● **Your goal**:
Locate all lines in the data below that hold "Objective" and show them.

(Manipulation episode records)
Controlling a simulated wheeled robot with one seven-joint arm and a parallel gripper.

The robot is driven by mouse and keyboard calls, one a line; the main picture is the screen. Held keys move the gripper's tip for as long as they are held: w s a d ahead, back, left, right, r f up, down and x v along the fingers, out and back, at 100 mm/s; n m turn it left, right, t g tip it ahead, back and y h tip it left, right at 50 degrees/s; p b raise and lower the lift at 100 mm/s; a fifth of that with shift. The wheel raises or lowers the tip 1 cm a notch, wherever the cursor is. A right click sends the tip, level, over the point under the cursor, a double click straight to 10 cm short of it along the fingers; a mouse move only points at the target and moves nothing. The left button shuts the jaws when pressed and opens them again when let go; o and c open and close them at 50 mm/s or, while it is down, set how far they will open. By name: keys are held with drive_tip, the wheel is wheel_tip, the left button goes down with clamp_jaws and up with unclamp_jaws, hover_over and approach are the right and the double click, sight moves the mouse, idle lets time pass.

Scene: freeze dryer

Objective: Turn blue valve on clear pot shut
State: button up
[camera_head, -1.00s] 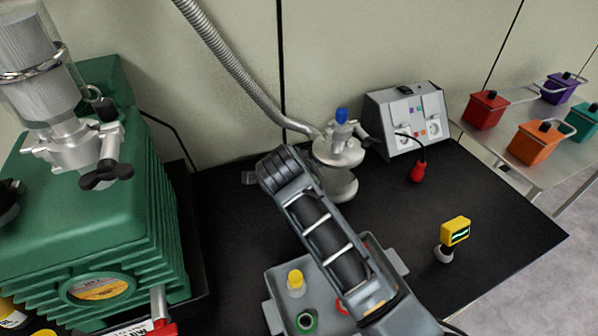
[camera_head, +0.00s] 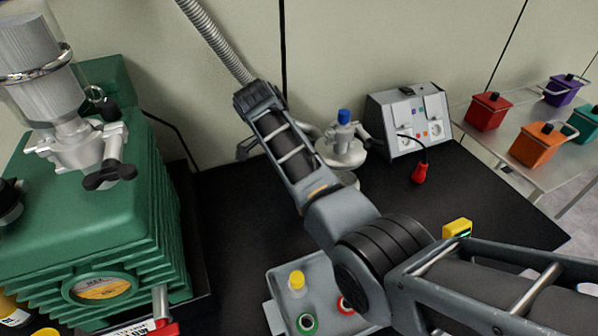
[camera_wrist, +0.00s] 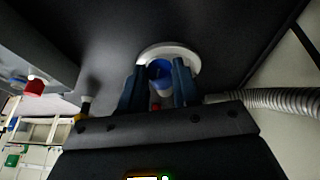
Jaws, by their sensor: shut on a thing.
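The blue valve (camera_head: 343,116) stands upright on top of a pale metal vessel (camera_head: 349,157) at the middle back of the bench. In the wrist view the blue valve (camera_wrist: 159,70) lies between the two fingers of my gripper (camera_wrist: 159,88), with the vessel's pale round flange (camera_wrist: 180,54) behind it. My gripper is shut on the blue valve. In the head view my arm crosses in front of the vessel's left side, and my fingers cannot be made out there. I cannot tell how far the valve is turned.
A ribbed hose (camera_head: 217,40) runs to the vessel. A socket box (camera_head: 408,120) with a red plug (camera_head: 419,173) stands right. A green pump (camera_head: 95,220) fills the left. Coloured pots, including a red one (camera_head: 488,112), stand on a side table.

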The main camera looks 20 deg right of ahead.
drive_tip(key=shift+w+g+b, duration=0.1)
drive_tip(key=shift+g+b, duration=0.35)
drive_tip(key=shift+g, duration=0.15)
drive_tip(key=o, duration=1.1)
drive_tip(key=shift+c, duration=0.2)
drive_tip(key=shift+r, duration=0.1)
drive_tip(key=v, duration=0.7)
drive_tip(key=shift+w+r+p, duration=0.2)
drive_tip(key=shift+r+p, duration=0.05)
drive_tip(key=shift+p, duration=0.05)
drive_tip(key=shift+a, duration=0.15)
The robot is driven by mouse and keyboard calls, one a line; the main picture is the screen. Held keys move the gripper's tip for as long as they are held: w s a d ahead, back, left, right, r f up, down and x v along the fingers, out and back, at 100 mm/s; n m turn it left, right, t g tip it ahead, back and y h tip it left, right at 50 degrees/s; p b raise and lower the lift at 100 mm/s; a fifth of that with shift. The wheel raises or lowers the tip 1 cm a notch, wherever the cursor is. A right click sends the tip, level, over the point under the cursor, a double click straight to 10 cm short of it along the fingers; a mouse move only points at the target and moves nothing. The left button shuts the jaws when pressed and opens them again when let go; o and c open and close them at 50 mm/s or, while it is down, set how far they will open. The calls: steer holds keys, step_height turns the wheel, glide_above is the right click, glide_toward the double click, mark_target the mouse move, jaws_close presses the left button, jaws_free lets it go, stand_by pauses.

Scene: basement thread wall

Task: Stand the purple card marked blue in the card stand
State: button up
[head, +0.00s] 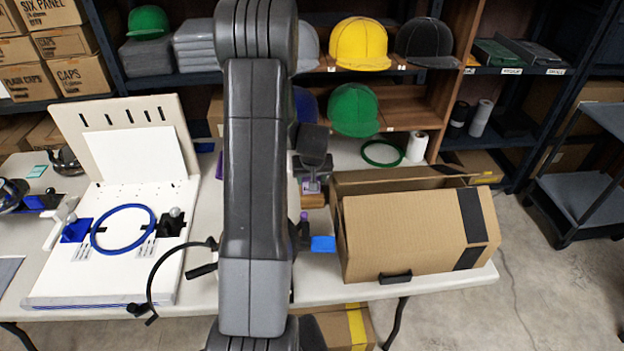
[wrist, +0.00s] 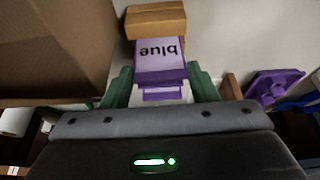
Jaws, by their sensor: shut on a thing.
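The purple card (wrist: 160,55), with "blue" on its pale face, is between my gripper's (wrist: 162,88) green-padded fingers in the wrist view. The lettering is upside down there. My gripper is shut on the card's near part. A tan wooden block (wrist: 155,20), which looks like the card stand, is just beyond the card's far edge. In the head view, the card (head: 312,182) shows as a small purple patch below my gripper, and the wooden block (head: 313,200) is right under it on the table. I cannot tell whether the card sits in a slot.
A large cardboard box (head: 405,235) stands close to the right of the block. A white board with a blue hoop (head: 123,229) is on the left of the table. A purple part (wrist: 272,88) lies right of my gripper. Caps fill the shelves behind.

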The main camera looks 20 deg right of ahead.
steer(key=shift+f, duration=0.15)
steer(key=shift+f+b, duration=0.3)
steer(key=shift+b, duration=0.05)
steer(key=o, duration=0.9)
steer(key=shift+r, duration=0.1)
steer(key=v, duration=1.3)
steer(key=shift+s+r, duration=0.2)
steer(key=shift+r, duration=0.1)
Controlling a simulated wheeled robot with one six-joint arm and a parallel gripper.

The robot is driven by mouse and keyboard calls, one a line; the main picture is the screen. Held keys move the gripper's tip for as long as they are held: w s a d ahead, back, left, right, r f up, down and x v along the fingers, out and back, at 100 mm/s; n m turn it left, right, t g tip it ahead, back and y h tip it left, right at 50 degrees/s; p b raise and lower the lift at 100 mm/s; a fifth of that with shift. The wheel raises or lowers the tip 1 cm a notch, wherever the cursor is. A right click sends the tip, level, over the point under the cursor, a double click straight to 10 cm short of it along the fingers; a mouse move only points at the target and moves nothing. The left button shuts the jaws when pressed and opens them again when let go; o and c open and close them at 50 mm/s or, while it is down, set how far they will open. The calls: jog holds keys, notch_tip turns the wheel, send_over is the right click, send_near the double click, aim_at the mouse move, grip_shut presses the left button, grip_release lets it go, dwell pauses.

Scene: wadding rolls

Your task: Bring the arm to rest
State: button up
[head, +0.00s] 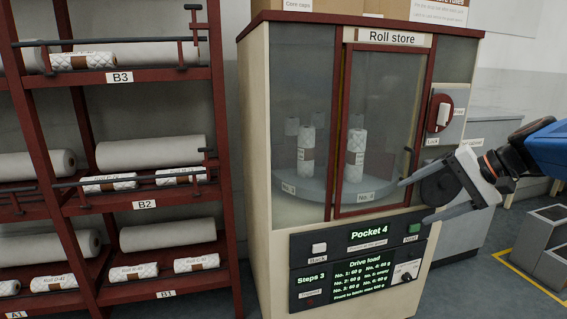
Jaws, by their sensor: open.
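My gripper (412,201) is at the right of the head view, its two grey fingers spread apart with nothing between them. It is on the end of my blue arm and points left, in front of the right side of the cabinet labelled "Roll store" (286,24). Whether the fingers touch the cabinet I cannot tell. The cabinet's framed glass door (383,120) looks closed. White rolls with brown bands, one at the left (306,150) and one behind the door (355,154), stand upright on a round shelf inside.
A dark red rack (226,180) with wadding rolls on several shelves stands at the left. The cabinet's lower panel (300,249) reads "Pocket 4" and "Steps 3". A red plate with a white switch (443,114) is above my gripper. Grey bins (545,240) stand on the floor at the right.

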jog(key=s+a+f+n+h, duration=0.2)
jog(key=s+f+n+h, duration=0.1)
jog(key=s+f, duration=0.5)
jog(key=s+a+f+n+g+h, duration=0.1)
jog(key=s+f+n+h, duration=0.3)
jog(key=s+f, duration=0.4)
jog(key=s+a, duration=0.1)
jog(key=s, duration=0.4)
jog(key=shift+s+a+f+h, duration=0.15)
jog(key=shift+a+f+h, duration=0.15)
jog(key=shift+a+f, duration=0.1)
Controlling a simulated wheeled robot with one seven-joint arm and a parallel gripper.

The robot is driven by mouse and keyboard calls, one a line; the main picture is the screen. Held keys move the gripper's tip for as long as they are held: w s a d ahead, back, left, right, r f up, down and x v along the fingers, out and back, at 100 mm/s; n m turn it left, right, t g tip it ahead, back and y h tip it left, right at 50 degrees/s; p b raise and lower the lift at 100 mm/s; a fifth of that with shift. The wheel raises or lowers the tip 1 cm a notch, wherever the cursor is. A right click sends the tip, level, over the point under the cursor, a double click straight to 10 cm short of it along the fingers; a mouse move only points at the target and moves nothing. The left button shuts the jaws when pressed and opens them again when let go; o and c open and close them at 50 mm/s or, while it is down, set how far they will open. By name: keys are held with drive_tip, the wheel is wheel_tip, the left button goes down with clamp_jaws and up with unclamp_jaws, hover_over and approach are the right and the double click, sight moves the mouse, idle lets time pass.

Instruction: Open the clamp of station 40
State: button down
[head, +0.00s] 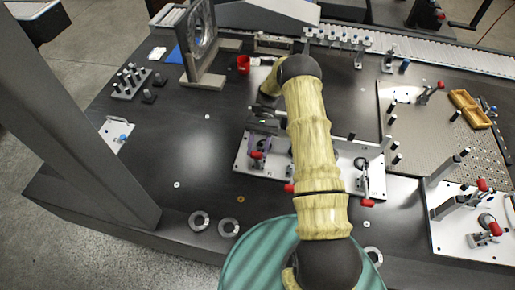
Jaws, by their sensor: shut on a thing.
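A pale fixture plate (243,160) lies on the dark table under my arm. It carries toggle clamps with red-tipped handles. One clamp handle (257,155) is at the plate's left end, another red tip (289,188) is at its front edge, and a clamp (366,185) stands at its right end. My gripper (260,143) points down over the left clamp and is shut on its handle; the exact contact is small and partly hidden. My arm covers the plate's middle. No station number is readable, so I cannot tell which clamp is station 40.
A perforated plate (440,140) with a yellow tray (470,109) lies to the right. Another clamp plate (460,235) is at the front right. A grey upright frame (201,40) and a red cup (243,64) stand behind. A thick grey column (80,110) stands left. The left table middle is mostly clear.

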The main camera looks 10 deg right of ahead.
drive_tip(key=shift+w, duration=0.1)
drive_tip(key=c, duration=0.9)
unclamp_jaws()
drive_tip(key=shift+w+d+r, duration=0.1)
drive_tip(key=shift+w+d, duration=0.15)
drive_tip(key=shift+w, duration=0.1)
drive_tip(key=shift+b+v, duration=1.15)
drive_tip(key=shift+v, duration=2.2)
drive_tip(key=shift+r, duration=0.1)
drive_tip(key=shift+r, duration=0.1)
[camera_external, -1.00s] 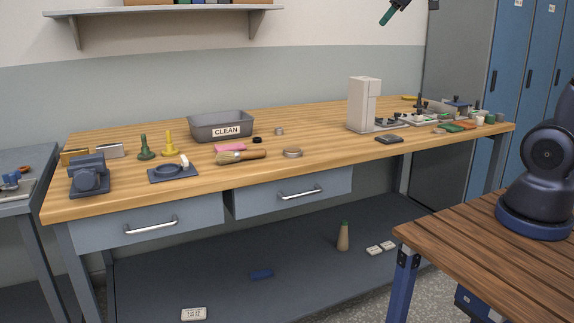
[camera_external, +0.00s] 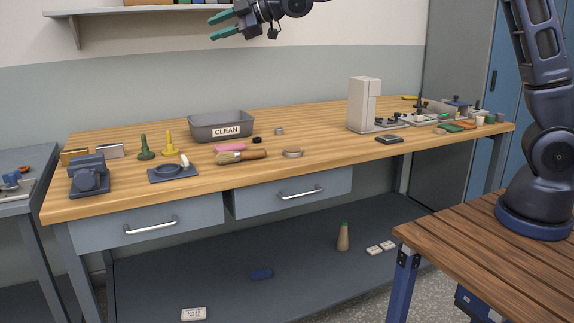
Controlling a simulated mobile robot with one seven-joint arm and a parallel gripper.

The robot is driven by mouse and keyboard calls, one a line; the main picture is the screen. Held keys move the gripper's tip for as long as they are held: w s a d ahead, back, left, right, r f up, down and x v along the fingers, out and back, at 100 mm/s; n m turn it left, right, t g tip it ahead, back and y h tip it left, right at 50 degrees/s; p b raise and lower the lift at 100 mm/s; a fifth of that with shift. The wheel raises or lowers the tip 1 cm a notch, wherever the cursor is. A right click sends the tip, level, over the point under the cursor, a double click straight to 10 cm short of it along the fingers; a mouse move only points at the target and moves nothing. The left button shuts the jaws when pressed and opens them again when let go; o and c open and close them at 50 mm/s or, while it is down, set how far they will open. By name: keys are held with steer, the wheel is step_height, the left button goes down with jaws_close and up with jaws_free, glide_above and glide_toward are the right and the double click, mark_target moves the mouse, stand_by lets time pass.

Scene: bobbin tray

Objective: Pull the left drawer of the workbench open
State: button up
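The workbench (camera_external: 350,157) has a wooden top and two grey drawers under its front edge. The left drawer (camera_external: 190,217) is closed and has a silver bar handle (camera_external: 151,225) on its front. The right drawer (camera_external: 330,186) is closed too, with a similar handle (camera_external: 300,192). My gripper (camera_external: 222,26) is high above the bench at the top of the picture, left of centre. Its two green fingers are apart and point left, with nothing between them. It is well above and away from the left drawer's handle.
On the top stand a grey CLEAN bin (camera_external: 221,126), a dark vise (camera_external: 89,176), a brush (camera_external: 240,156) and a light machine (camera_external: 363,104). A wall shelf (camera_external: 130,12) is close to my gripper. The space before the left drawer looks clear.

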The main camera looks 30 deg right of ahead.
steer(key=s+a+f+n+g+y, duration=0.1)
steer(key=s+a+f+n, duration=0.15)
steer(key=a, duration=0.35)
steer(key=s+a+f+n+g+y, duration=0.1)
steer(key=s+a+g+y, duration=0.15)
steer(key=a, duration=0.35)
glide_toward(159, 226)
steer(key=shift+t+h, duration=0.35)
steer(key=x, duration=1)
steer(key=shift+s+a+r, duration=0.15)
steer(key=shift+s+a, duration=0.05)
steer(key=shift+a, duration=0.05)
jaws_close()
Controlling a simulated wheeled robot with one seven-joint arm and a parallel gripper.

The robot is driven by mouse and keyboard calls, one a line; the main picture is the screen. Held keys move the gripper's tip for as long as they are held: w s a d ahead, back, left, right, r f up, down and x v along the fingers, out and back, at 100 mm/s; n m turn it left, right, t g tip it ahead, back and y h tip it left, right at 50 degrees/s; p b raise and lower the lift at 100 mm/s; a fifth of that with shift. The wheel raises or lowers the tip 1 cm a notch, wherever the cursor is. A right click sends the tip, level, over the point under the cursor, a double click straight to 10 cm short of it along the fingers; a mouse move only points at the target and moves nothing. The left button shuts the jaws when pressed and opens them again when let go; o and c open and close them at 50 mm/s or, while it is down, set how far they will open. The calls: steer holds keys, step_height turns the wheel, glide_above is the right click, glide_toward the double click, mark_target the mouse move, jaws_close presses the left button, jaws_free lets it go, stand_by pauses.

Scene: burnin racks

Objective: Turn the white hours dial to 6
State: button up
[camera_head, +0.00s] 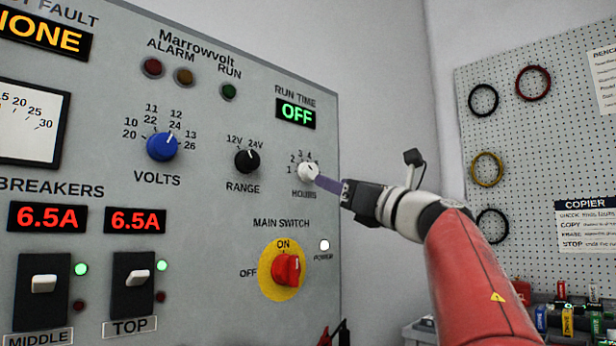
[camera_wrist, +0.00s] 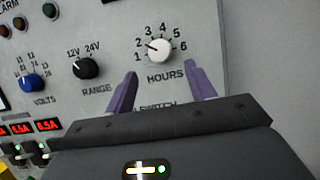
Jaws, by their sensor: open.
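The white hours dial (camera_head: 308,173) sits on the right part of the grey panel, above the label HOURS. In the wrist view the dial (camera_wrist: 159,49) is ringed by the numbers 1 to 6, and its dark mark points up-left, seemingly near 2. My gripper (camera_wrist: 160,69) is open, with its purple fingers spread to the left and right below the dial and nothing between them. In the head view my gripper (camera_head: 322,182) reaches in from the right, fingers close to the dial and partly covering its numbers. I cannot tell whether they touch it.
The black range knob (camera_head: 247,161) is left of the dial and the blue volts knob (camera_head: 163,147) farther left. The red main switch (camera_head: 287,269) is below. The run time display (camera_head: 296,113) above reads OFF. Cable rings hang on a pegboard (camera_head: 540,150) at right.

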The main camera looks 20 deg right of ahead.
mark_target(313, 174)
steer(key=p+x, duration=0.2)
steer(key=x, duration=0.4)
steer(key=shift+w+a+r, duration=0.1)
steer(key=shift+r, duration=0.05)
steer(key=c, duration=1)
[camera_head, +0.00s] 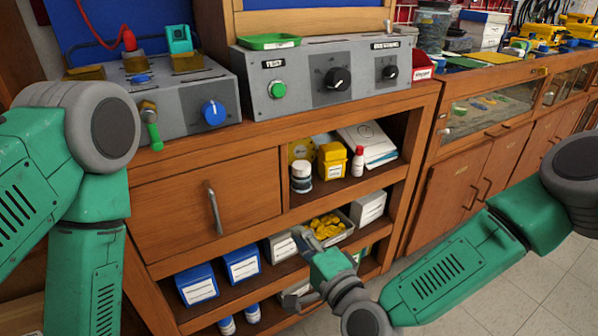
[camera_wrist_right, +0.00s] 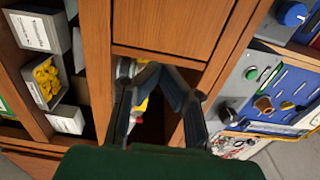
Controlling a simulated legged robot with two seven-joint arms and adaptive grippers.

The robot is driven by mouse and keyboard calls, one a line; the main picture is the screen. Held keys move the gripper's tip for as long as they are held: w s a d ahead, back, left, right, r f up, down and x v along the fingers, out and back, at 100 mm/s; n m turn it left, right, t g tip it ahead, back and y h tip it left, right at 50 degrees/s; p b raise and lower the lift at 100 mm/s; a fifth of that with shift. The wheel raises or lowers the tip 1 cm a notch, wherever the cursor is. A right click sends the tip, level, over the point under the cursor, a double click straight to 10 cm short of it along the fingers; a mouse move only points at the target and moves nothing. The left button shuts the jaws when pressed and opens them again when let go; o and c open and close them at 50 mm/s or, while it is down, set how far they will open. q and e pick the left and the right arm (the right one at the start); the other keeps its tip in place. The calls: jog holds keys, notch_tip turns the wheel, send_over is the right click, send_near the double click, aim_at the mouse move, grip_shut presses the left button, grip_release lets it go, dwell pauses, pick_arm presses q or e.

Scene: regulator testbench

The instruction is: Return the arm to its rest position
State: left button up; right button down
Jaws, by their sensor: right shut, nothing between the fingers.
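My right arm (camera_head: 450,272) is green and reaches in from the right of the head view. Its small grey gripper (camera_head: 299,240) is in front of the lower shelves of the wooden cabinet, below and right of the drawer handle. In the wrist view the dark fingers of the right gripper (camera_wrist_right: 154,73) come together at the tips, with nothing between them. Part of the shelf opening is hidden behind them. My left arm (camera_head: 85,215) fills the left side of the head view, bent downwards. Its gripper is out of the picture.
The cabinet has a closed drawer (camera_head: 165,205) and open shelves with a yellow container (camera_head: 332,162), a tray of yellow parts (camera_head: 328,226) and blue boxes (camera_head: 197,285). Grey control panels (camera_head: 310,75) stand on top. Tiled floor (camera_head: 525,290) is open at the right.

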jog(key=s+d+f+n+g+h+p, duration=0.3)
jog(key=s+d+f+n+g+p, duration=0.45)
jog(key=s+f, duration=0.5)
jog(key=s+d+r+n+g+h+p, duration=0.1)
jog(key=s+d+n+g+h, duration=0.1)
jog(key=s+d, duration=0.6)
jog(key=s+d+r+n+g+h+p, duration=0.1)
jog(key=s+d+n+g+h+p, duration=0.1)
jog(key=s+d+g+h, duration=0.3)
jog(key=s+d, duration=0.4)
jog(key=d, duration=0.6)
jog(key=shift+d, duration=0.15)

● **Full response**:
Objective: Turn blue valve on clear pot shut
Objective: Pull the left drawer of the workbench open
Objective: Turn the white hours dial to 6

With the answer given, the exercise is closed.